» Written problem
Copy out the listing that follows, exact in every word, and skip the images.

» Information provided

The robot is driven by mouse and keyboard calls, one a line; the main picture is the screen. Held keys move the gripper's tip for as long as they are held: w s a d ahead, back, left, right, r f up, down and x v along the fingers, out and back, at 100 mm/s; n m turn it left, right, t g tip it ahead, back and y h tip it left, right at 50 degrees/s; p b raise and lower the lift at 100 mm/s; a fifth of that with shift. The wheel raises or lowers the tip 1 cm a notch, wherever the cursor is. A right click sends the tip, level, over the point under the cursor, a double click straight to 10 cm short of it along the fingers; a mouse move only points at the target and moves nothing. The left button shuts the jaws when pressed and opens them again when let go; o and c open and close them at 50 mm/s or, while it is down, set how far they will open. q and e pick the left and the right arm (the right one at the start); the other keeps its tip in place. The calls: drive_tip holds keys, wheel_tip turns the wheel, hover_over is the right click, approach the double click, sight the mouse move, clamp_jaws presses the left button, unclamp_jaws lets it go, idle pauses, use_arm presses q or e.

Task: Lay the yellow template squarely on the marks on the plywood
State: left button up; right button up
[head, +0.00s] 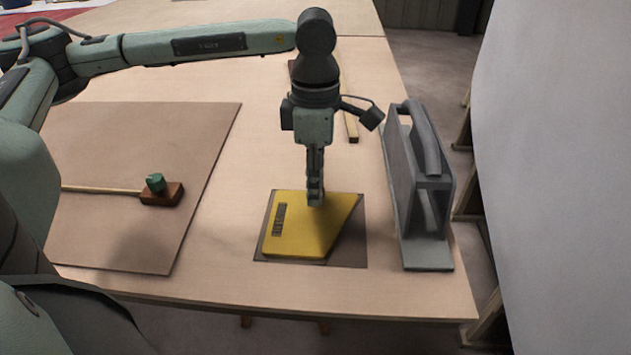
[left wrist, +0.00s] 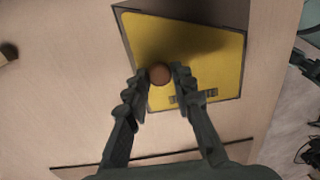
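The yellow template (head: 300,225) is a flat trapezoid with a dark label strip. It lies over a darker brown square patch (head: 350,245) on the plywood (head: 220,235). The patch shows past its slanted side and as a thin rim along its near edge. A dark border also runs around the template in the left wrist view (left wrist: 215,60). My left gripper (head: 316,198) points straight down over it. Its fingers are closed around a round brown knob (left wrist: 159,73) on the template. I cannot tell whether the template touches the wood everywhere. My right gripper is not in view.
A grey handled tool (head: 420,190) stands close on the right, near the table edge. A mallet (head: 160,192) lies on a brown board (head: 110,235) at left. A yellowish stick (head: 350,125) lies behind my gripper. A large pale surface (head: 560,180) rises beyond the table's right side.

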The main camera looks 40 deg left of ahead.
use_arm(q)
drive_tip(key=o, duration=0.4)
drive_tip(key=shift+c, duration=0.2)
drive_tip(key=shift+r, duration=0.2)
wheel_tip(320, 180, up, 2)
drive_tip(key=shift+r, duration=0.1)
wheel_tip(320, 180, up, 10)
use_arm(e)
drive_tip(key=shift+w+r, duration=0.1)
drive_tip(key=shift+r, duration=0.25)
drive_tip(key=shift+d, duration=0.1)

» Final result
The robot is driven by mouse and keyboard calls, one a line; the main picture is the screen. Held keys move the gripper's tip for as long as they are held: w s a d ahead, back, left, right, r f up, down and x v along the fingers, out and back, at 100 mm/s; n m turn it left, right, t g tip it ahead, back and y h tip it left, right at 50 degrees/s; p b raise and lower the lift at 100 mm/s; a fifth of that with shift. The wheel raises or lowers the tip 1 cm a notch, wherever the cursor is. A right click sends the tip, level, over the point under the cursor, a double click straight to 10 cm short of it along the fingers; a mouse move only points at the target and moves nothing. The left button shuts the jaws when pressed and opens them again when let go; o and c open and close them at 50 mm/s or, while it is down, set how far they will open. q and e pick the left and the right arm (the right one at the start); the other keeps its tip in place. The calls: drive_tip holds keys, wheel_tip turns the wheel, hover_over is the right click, approach the double click, sight the mouse move, clamp_jaws presses the left button, unclamp_jaws lets it go, idle pauses, use_arm presses q or e.

Task: Lay the yellow template squarely on the marks on the plywood
State: left button up; right button up
[head, +0.00s] 
[left wrist, +0.00s] 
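The yellow template (head: 300,225) is a flat trapezoid with a dark label strip. It lies over a darker brown square patch (head: 350,245) on the plywood (head: 220,235). The patch shows past its slanted side and as a thin rim along its near edge. A dark border also runs around the template in the left wrist view (left wrist: 215,60). My left gripper (head: 316,198) points straight down over it. Its fingers are closed around a round brown knob (left wrist: 159,73) on the template. I cannot tell whether the template touches the wood everywhere. My right gripper is not in view.
A grey handled tool (head: 420,190) stands close on the right, near the table edge. A mallet (head: 160,192) lies on a brown board (head: 110,235) at left. A yellowish stick (head: 350,125) lies behind my gripper. A large pale surface (head: 560,180) rises beyond the table's right side.

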The main camera looks 40 deg left of ahead.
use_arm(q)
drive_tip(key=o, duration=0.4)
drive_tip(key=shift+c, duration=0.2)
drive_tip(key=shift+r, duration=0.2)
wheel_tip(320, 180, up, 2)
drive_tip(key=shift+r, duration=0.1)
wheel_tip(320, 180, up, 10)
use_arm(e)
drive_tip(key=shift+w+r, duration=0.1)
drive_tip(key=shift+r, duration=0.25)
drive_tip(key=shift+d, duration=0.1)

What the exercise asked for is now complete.